Parmi les syndicats de plus petite taille mais jouant un rôle politique important on trouve notamment :
– RMT (Rail-Maritime-Transport) qui est notamment le principal syndicat de cheminots, et compte plus de 70 000 adhérents,
– FBU (Fire Brigade Union), qui syndique les pompiers, a 52 000 membres.
– Ajoutons qu’en juin 2006, un nouveau syndicat de 110 000 membres devrait voir le jour sous le nom d’UCU (University and College Union), suite à la fusion de Natfhe (enseignement supérieur) et AUT (professeurs d’université). La fusion a été votée par 97% des membres de Natfhe, et presque 80% des membres de l’AUT.
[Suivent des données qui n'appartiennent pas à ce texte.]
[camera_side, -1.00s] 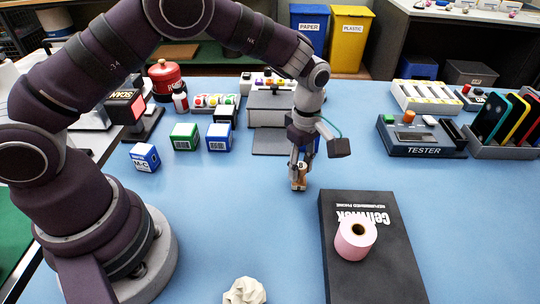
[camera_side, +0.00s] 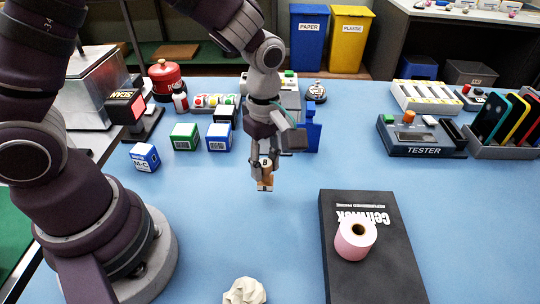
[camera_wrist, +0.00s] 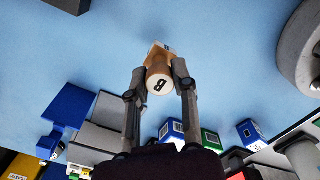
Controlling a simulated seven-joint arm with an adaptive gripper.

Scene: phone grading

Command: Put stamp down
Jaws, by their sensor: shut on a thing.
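A small wooden stamp (camera_side: 265,178) marked "B" on top is held between the fingers of my gripper (camera_side: 264,168). In the wrist view the stamp (camera_wrist: 158,75) sits between both fingertips of my gripper (camera_wrist: 160,74), its "B" end toward the camera. My gripper is shut on it. In the side view the stamp is over the open blue table (camera_side: 225,225), left of the black phone box. It looks a little above the surface, but the gap is hard to judge.
A black phone box (camera_side: 385,275) with a pink tape roll (camera_side: 355,238) on it lies right. Crumpled white paper (camera_side: 244,291) is at the front. Small boxes, blue (camera_side: 145,157) and green (camera_side: 184,137), stand left. A tester (camera_side: 422,138) is back right.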

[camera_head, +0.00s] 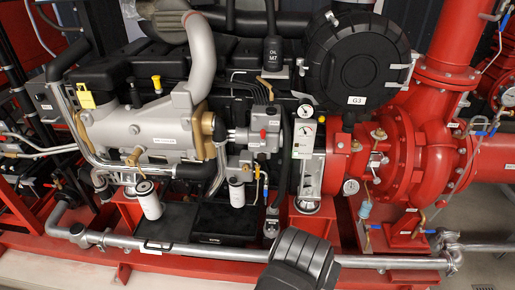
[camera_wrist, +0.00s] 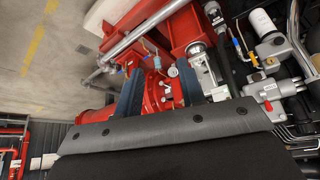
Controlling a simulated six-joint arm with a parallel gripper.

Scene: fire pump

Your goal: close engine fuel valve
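No handle is clearly labelled as the engine fuel valve, and I cannot tell which one it is. A small fitting with a thin lever (camera_head: 265,188) sits beside the right white filter (camera_head: 236,192) low on the engine. Similar small fittings (camera_wrist: 238,44) show near a white filter (camera_wrist: 262,20) at the upper right of the wrist view. My gripper (camera_wrist: 158,78) is open, its two dark blue fingers apart, with the red pump behind the gap. It appears empty and apart from the machinery. In the head view a dark grey part of my arm (camera_head: 298,262) stands at the bottom centre; the fingers are hidden there.
A steel pipe (camera_head: 200,252) runs along the red base frame at the front. The red pump casing (camera_head: 395,165) stands right of the engine, with gauges and thin hoses. The round black air cleaner (camera_head: 358,65) is above. Blue-handled valves (camera_head: 480,133) are at the far right.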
Relations avec les partis politiques
Il ne peut exister qu’une seule organisation syndicale pour une population donnée de salariés. En conséquence, les militants appartenant à différents partis ou sensibilités politiques coexistent nécessairement dans les mêmes syndicats.
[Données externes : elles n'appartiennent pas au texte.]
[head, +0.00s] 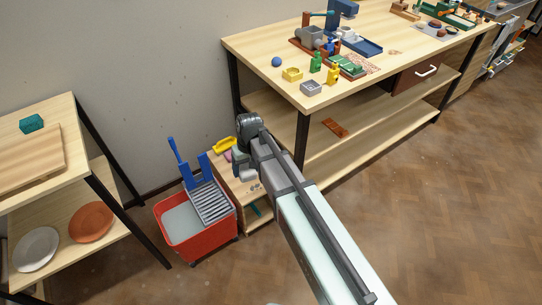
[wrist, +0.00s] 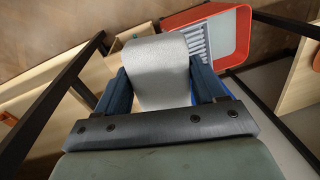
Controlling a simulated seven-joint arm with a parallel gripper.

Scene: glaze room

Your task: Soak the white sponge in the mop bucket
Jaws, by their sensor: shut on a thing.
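The red mop bucket (head: 203,236) stands on the floor, with pale grey water (head: 182,219) in its left part and a grey ribbed wringer with blue parts (head: 210,203) on its right. My gripper (wrist: 162,88) is shut on the white sponge (wrist: 158,62), which sits between its two dark blue fingers. In the head view the sponge (head: 249,176) shows small and pale under my gripper (head: 243,168), above the low wooden stand to the bucket's right. The bucket (wrist: 243,38) also shows at the upper right of the wrist view, apart from the sponge.
The low wooden stand (head: 247,196) holds a yellow item (head: 223,145) and a pink item (head: 228,155). A blue upright handle (head: 174,150) rises at the bucket's back. A shelf table (head: 75,110) stands left, a long workbench (head: 265,45) right. The floor at right is clear.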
Les liens entre les syndicats et le Parti travailliste (Labour Party) sont traditionnellement très étroits : ce sont en effet les syndicats qui ont créé le parti en 1900.
La majorité des syndicats sont actuellement affiliés au Parti Travailliste (Labour Party), même si la Confédération TUC en tant que telle ne l’est pas.
Ces liens historiques tendent aujourd’hui à se relâcher. Le financement syndical ne représentait plus que 30 % de l’ensemble des ressources du parti en 1998, contre 90 % en 1988.
Simultanément, les syndicats affiliés au Labour ne bloquent plus depuis 1989 leurs mandats sur une seule position (block vote).
Les positions défendues par Tony Blair accentuent le phénomène.
– D’un côté, une minorité significative de militants estiment ne plus avoir grand chose de commun avec un parti reprenant à son compte l’essentiel de la politique néo-libérale de Margaret Thatcher (cf. l’article d’Alex Gordon, www.inprecor.org n°491, avril 2004).
– De l’autre, le « New Labour » de Tony Blair veut s’émanciper de toute influence des syndicats.